### THE REQUEST
For the data below, report only the number of lines containing the string "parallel".

### TASK DATA
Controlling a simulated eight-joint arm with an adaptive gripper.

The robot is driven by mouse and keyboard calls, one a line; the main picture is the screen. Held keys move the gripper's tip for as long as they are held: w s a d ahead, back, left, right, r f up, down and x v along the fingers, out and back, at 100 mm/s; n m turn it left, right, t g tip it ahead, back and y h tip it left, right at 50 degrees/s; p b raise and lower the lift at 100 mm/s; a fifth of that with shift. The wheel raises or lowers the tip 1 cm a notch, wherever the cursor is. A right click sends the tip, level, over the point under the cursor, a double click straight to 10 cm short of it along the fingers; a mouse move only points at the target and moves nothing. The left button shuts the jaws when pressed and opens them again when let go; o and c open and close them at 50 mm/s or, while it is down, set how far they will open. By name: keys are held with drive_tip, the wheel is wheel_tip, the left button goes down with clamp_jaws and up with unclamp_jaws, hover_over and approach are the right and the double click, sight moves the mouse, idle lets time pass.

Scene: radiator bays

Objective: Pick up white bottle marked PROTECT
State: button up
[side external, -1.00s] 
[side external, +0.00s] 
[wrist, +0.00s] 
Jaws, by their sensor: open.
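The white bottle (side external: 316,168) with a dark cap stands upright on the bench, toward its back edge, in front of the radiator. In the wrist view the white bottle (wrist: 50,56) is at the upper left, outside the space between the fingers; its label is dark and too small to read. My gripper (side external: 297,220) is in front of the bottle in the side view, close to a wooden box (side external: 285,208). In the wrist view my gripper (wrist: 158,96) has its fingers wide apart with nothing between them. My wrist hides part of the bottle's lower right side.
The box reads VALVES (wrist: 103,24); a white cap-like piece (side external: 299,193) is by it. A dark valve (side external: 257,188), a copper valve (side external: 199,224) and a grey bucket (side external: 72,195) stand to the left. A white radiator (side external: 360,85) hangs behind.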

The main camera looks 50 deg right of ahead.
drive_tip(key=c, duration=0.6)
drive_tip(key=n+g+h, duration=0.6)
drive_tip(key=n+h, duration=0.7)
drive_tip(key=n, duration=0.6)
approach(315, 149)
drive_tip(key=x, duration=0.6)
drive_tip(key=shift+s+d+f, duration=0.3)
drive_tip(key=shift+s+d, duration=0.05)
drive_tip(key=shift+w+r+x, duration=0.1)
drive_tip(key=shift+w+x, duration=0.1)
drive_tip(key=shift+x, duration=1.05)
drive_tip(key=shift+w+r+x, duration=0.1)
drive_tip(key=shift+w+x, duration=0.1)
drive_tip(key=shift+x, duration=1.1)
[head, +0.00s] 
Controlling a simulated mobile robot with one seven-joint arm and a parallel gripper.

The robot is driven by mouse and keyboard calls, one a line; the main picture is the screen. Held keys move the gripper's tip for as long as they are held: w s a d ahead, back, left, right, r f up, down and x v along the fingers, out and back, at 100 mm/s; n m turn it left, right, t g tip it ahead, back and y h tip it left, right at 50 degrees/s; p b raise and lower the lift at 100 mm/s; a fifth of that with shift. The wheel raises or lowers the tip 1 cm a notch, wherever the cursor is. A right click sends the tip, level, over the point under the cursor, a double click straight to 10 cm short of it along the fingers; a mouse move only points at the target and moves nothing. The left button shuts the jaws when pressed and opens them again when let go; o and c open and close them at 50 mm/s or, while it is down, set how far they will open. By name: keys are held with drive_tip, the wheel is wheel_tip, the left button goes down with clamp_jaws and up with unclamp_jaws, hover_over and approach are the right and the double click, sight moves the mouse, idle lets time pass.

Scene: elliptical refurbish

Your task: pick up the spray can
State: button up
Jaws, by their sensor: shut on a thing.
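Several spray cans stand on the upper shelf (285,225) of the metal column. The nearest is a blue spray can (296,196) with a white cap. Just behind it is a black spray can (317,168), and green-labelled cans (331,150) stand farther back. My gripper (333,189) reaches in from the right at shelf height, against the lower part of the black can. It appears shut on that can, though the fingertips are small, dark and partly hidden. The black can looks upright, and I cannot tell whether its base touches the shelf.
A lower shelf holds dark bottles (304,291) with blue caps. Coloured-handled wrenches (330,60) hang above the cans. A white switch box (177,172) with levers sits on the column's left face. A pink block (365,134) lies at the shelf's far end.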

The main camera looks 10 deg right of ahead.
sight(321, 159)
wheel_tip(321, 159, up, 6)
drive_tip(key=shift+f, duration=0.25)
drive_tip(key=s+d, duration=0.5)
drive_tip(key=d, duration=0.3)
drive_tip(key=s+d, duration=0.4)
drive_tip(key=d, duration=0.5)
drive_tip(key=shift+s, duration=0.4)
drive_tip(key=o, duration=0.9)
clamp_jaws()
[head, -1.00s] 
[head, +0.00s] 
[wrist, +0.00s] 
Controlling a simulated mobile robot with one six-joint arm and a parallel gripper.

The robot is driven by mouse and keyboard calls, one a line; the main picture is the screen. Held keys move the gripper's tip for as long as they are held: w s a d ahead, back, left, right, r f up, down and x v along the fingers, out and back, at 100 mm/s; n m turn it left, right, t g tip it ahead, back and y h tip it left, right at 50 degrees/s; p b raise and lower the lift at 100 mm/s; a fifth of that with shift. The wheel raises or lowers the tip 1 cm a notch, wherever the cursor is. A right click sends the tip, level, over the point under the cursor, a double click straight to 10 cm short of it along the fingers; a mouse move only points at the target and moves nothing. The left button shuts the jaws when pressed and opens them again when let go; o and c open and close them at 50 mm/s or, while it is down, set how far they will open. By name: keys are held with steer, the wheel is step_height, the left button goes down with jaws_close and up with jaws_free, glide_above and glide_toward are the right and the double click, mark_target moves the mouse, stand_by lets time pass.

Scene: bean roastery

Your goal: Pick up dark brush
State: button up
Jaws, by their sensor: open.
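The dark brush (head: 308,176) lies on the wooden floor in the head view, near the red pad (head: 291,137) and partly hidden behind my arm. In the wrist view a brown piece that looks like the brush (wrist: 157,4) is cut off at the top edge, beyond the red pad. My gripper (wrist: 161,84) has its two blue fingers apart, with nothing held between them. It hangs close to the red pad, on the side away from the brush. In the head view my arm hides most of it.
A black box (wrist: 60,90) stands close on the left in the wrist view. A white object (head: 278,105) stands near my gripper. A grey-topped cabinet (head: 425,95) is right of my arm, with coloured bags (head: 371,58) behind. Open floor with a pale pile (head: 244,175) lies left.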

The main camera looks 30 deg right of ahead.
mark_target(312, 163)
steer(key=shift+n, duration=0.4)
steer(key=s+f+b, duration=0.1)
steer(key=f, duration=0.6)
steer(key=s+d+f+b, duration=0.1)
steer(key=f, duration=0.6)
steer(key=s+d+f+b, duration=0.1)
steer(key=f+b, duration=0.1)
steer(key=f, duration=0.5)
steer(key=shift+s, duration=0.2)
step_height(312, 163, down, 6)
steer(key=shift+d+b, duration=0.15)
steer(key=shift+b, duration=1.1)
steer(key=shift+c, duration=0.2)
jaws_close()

### SOLUTION TO THE PROBLEM
2